**REQUIREMENT**
Below are the records; copy each line in them that holds the word "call".

**THE RECORDS**

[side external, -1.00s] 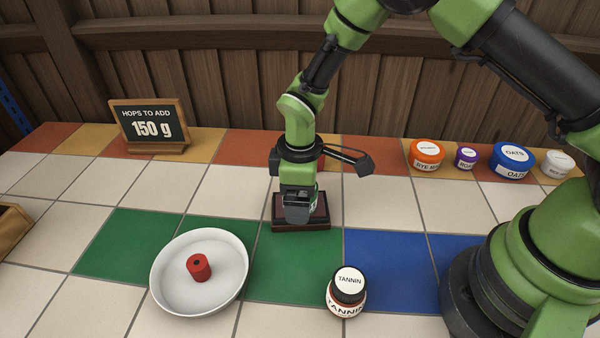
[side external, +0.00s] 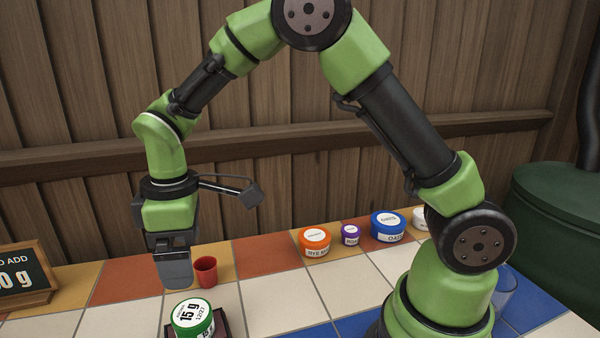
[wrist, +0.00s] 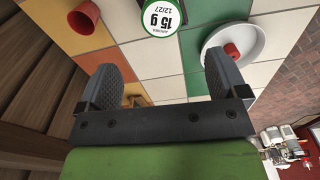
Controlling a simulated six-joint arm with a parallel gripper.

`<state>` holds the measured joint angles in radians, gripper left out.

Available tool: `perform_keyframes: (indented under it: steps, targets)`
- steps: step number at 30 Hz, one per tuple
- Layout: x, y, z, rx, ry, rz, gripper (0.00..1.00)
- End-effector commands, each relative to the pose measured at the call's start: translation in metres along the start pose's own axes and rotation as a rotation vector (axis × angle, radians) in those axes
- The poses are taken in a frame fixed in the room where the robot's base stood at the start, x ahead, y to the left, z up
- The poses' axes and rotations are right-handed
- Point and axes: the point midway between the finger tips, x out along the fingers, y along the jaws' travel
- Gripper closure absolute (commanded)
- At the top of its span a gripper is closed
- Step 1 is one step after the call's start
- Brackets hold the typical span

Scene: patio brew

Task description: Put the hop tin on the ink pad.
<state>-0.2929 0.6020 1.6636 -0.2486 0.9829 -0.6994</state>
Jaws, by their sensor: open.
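The hop tin (side external: 192,317) is a green tin with a white lid label reading "15 g" and "12/27". It stands upright at the bottom edge of the side view, on the dark ink pad (side external: 222,323). Only part of the pad shows beside the tin, and the picture edge cuts it off. My gripper (side external: 177,280) is open and empty above and behind the tin, clear of it. In the wrist view, the tin (wrist: 157,18) is at the top edge, beyond the two spread fingers (wrist: 163,64).
A red cup (side external: 205,271) stands behind the tin, near my gripper. Orange, purple and blue tubs (side external: 388,226) line the back right. The chalkboard (side external: 22,277) is at the left. A white dish (wrist: 250,47) holding a red piece (wrist: 232,50) shows in the wrist view.

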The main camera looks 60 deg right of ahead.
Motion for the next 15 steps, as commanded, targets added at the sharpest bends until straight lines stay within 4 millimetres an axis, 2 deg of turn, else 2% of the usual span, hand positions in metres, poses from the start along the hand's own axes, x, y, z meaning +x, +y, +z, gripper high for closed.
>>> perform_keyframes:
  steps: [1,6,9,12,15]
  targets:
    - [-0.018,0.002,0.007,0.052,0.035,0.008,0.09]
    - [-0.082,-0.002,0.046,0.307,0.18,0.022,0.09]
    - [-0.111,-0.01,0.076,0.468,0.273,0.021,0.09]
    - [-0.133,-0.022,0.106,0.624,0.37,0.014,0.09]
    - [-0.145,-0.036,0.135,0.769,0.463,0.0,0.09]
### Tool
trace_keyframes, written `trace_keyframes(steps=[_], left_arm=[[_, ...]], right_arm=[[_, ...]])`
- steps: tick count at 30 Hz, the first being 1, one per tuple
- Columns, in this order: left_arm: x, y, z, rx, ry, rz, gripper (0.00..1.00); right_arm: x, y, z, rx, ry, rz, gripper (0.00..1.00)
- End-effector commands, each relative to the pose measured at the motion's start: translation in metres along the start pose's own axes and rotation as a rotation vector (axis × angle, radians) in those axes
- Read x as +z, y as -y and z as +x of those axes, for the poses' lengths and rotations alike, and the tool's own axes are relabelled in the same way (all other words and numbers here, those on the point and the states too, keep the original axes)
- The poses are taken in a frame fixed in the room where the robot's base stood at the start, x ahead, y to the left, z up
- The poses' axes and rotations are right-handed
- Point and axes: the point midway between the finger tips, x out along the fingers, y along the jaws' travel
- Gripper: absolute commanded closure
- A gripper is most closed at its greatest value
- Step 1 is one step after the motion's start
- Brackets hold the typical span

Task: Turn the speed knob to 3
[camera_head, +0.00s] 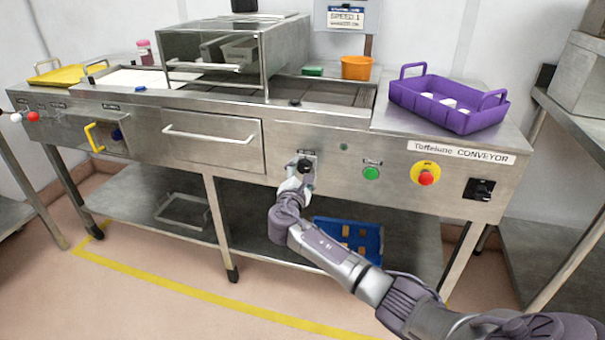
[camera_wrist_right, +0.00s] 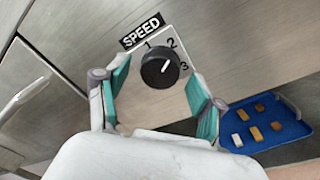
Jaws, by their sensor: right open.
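The black speed knob (camera_wrist_right: 160,70) sits on a light plate marked 1, 2 and 3 under a SPEED label (camera_wrist_right: 142,32). Its white pointer line slants up and right in the wrist view, between the 2 and the 3; I cannot tell its exact setting. My right gripper (camera_wrist_right: 158,82) is open, with a teal-padded finger on each side of the knob and gaps to it. In the head view the knob (camera_head: 305,165) shows just above my right gripper (camera_head: 298,182) on the conveyor front. The sign (camera_head: 346,17) above the machine reads SPEED 1. My left gripper is out of view.
Right of the knob are a green button (camera_head: 372,173), a red stop button on yellow (camera_head: 426,175) and a black switch (camera_head: 479,189). A drawer handle (camera_head: 210,135) sticks out to the left. A blue tray (camera_head: 373,236) lies on the lower shelf. A purple basket (camera_head: 462,119) stands on top.

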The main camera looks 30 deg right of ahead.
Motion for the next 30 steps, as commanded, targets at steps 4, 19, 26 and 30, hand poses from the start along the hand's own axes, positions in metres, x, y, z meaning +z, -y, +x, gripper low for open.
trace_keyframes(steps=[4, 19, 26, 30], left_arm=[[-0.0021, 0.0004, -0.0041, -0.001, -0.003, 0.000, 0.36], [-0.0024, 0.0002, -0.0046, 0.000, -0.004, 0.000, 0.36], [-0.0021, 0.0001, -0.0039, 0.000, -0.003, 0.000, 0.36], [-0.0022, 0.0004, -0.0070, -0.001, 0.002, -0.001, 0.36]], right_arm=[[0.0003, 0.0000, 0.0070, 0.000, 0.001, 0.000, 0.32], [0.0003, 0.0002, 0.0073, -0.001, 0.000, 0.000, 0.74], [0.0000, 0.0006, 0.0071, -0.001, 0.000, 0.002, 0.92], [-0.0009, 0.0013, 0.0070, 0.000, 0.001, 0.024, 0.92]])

**RESPONSE TO THE EXERCISE**
- End-effector commands, each relative to the pose measured at the call's start: translation in metres along the start pose's own axes and rotation as a rotation vector (axis × angle, radians) in those axes
- Step 1 is one step after the call's start

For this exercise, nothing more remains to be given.